Os últimos eventos no Brasil são ainda mais reveladores. Por conta das regras do arcabouço fiscal e da irada reação do mercado, o governo teve que conter gastos e – aceno ao liberalismo - correu para assinar acordo de livre comércio com a União Europeia (UE), junto com os pares do Mercosul. Enquanto isso, porém, a taxa básica de juro atingiu mais de 13% a.a. (Gráfico IV). Não espanta que a atividade econômica esteja se abatendo, o desemprego subindo, a inflação ao consumidor ainda esteja acima da meta e o índice de aprovação do presidente Lula despencando. Nos EUA os desafios orçamentários podem ser menos sérios que os brasileiros, mas os choques adversos resultantes do protecionismo e das restrições à imigração são particularmente preocupantes. Ocorre que a situação econômica não é maldição nem destino: a UE, outra região desenvolvida, está implementando políticas menos contenciosas e está experimentando variações menores dos IPCs, juntamente com custo d capital em declínio.

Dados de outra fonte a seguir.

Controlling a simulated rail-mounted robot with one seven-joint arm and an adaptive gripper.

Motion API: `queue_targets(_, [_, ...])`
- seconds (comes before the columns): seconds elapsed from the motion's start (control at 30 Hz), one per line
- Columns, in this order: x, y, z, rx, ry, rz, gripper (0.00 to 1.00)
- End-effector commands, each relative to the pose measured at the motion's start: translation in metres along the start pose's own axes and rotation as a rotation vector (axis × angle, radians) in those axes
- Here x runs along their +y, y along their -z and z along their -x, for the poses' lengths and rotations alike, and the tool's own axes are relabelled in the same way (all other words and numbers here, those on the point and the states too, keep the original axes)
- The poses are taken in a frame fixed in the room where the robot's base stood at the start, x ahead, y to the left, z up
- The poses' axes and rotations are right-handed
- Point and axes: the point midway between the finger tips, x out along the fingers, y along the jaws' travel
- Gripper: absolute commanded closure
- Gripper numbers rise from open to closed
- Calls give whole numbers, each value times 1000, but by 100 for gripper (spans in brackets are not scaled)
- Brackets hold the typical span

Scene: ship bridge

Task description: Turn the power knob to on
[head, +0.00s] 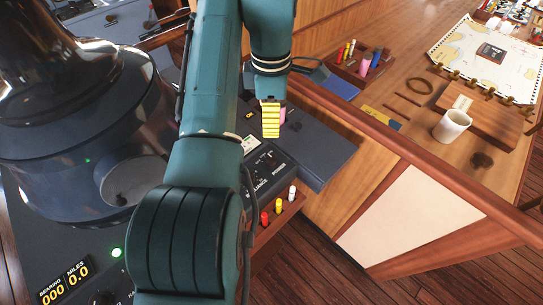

1 McKibbin, W., Hogan, M. & Noland, M. “The International Economic Implications of a Second Trump Presidency”, PIIE, Working Paper 24-20, setembro.

2 Edelberg, W. Esterline, C., Veuger, S. & Watson, T. (2024). “Immigration and the macroeconomy after 2024”. The Brookings Institution, dezembro. Ver também “House Budget Allows At Least $2.8 Trillion of Deficit Increases” by Committee for a Responsible Federal Budget, 21-fev-25, disponível em https://www.crfb.org/blogs/house-budget-allows-least-28-trillion-deficit-increases.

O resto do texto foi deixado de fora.